=== The task ===
Please transcribe the listing below in full and word for word, without its pictures.

=== Dataset excerpt ===
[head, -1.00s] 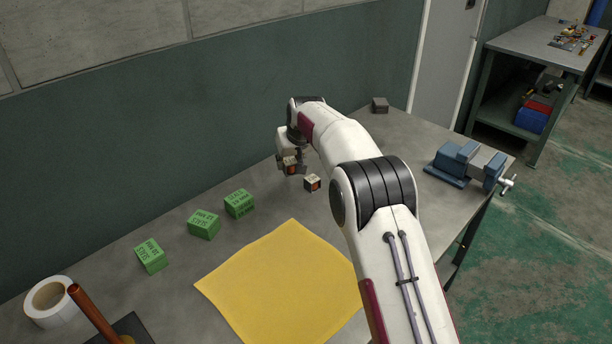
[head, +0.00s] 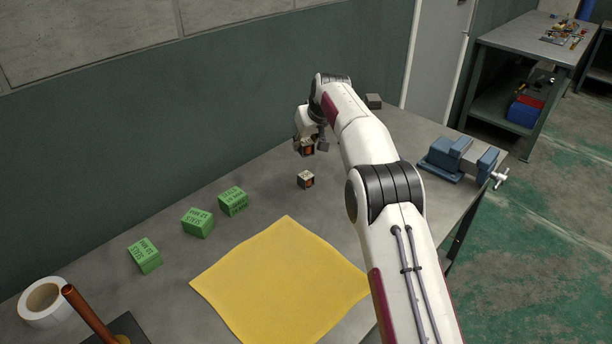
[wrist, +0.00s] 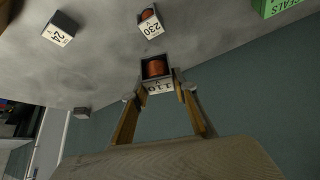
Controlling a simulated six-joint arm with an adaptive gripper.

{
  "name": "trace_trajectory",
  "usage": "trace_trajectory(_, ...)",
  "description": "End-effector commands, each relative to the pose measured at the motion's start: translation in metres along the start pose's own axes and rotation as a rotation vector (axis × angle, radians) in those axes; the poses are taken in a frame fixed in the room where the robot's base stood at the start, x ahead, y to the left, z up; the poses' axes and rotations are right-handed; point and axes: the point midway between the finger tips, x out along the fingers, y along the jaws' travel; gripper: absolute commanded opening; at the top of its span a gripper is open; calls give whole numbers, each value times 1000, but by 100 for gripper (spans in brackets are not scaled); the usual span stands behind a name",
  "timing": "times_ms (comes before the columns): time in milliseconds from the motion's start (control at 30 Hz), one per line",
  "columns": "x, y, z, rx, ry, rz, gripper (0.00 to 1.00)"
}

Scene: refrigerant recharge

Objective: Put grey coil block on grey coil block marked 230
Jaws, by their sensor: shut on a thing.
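My gripper (wrist: 158,92) is shut on a grey coil block marked 110 (wrist: 155,70), with a copper coil in its open face. In the head view the held block (head: 307,148) hangs from my gripper (head: 311,143), seemingly above the table. The grey coil block marked 230 (wrist: 150,23) stands on the table, apart from the held block; the head view shows it (head: 305,180) just below the held one in the picture. Another grey block marked 24 (wrist: 60,28) stands at the upper left of the wrist view; I cannot make it out in the head view.
Several green boxes (head: 198,222) stand left of the blocks. A yellow cloth (head: 280,285) lies in front. A blue vise (head: 458,158) is at the right and a dark block (head: 373,101) at the back. A tape roll (head: 45,302) lies front left. The wall borders the table.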

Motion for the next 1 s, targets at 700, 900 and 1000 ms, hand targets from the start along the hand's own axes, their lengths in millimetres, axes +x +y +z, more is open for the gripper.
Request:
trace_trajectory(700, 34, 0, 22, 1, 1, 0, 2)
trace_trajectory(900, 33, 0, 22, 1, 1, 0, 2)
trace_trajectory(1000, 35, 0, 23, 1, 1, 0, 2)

=== Solved exercise ===
[head, -1.00s] 
[head, +0.00s] 
[wrist, +0.00s] 
Controlling a simulated six-joint arm with an adaptive gripper.

{
  "name": "trace_trajectory",
  "usage": "trace_trajectory(_, ...)",
  "description": "End-effector commands, each relative to the pose measured at the motion's start: translation in metres along the start pose's own axes and rotation as a rotation vector (axis × angle, radians) in those axes; the poses are taken in a frame fixed in the room where the robot's base stood at the start, x ahead, y to the left, z up; the poses' axes and rotations are right-handed; point and axes: the point midway between the finger tips, x out along the fingers, y along the jaws' travel; gripper: absolute commanded opening; at the top of its span a gripper is open; calls give whole numbers, each value times 1000, but by 100 for gripper (spans in brackets are not scaled); the usual span stands behind a name",
  "timing": "times_ms (comes before the columns): time in milliseconds from the motion's start (control at 30 Hz), one per line",
  "columns": "x, y, z, rx, ry, rz, gripper (0.00 to 1.00)"
}

Scene: refrigerant recharge

Objective: Put grey coil block on grey coil block marked 230
Jaws, by their sensor: shut on a thing.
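My gripper (wrist: 158,92) is shut on a grey coil block marked 110 (wrist: 155,70), with a copper coil in its open face. In the head view the held block (head: 307,148) hangs from my gripper (head: 311,143), seemingly above the table. The grey coil block marked 230 (wrist: 150,23) stands on the table, apart from the held block; the head view shows it (head: 305,180) just below the held one in the picture. Another grey block marked 24 (wrist: 60,28) stands at the upper left of the wrist view; I cannot make it out in the head view.
Several green boxes (head: 198,222) stand left of the blocks. A yellow cloth (head: 280,285) lies in front. A blue vise (head: 458,158) is at the right and a dark block (head: 373,101) at the back. A tape roll (head: 45,302) lies front left. The wall borders the table.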

Motion for the next 1 s, targets at 700, 900 and 1000 ms, hand targets from the start along the hand's own axes, their lengths in millimetres, axes +x +y +z, more is open for the gripper.
Request:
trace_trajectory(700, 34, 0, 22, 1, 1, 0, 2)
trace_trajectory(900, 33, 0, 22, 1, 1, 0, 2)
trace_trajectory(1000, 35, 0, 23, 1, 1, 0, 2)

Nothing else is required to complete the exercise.